— Given data —
'''

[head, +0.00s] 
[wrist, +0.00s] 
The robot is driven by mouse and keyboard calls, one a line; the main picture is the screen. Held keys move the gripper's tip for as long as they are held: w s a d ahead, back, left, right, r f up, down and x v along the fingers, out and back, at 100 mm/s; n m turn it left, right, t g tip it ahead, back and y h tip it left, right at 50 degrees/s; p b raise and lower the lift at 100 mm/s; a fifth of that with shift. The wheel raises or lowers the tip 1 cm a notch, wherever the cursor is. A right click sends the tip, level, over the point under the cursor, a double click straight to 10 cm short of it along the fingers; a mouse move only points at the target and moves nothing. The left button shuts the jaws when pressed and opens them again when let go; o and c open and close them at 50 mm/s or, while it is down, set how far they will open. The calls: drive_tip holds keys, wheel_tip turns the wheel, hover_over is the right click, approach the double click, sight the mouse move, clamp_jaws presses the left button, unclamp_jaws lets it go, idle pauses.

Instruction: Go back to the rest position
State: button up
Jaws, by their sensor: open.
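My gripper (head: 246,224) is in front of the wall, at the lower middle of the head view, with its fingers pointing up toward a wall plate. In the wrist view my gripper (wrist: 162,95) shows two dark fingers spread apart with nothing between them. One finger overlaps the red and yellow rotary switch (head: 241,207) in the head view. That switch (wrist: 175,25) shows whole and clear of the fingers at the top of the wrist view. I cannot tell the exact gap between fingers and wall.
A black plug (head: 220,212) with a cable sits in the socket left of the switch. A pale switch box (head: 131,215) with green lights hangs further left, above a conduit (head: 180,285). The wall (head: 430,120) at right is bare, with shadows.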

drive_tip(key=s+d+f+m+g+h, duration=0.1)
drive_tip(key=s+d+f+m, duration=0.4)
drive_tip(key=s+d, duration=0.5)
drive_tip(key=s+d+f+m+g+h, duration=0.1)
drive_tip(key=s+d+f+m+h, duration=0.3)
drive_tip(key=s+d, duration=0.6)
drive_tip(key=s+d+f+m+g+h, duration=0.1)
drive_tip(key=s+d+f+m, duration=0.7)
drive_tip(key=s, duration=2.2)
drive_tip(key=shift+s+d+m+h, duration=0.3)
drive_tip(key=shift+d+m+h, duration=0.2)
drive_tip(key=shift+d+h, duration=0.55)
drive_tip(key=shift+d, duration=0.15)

'''

— Requirements —
Quote exactly the first line of the data and every line after it through the one holding "State: button up".

— Correct output —
[head, +0.00s] 
[wrist, +0.00s] 
The robot is driven by mouse and keyboard calls, one a line; the main picture is the screen. Held keys move the gripper's tip for as long as they are held: w s a d ahead, back, left, right, r f up, down and x v along the fingers, out and back, at 100 mm/s; n m turn it left, right, t g tip it ahead, back and y h tip it left, right at 50 degrees/s; p b raise and lower the lift at 100 mm/s; a fifth of that with shift. The wheel raises or lowers the tip 1 cm a notch, wherever the cursor is. A right click sends the tip, level, over the point under the cursor, a double click straight to 10 cm short of it along the fingers; a mouse move only points at the target and moves nothing. The left button shuts the jaws when pressed and opens them again when let go; o and c open and close them at 50 mm/s or, while it is down, set how far they will open. The calls: drive_tip holds keys, wheel_tip turns the wheel, hover_over is the right click, approach the double click, sight the mouse move, clamp_jaws presses the left button, unclamp_jaws lets it go, idle pauses.

Instruction: Go back to the rest position
State: button up

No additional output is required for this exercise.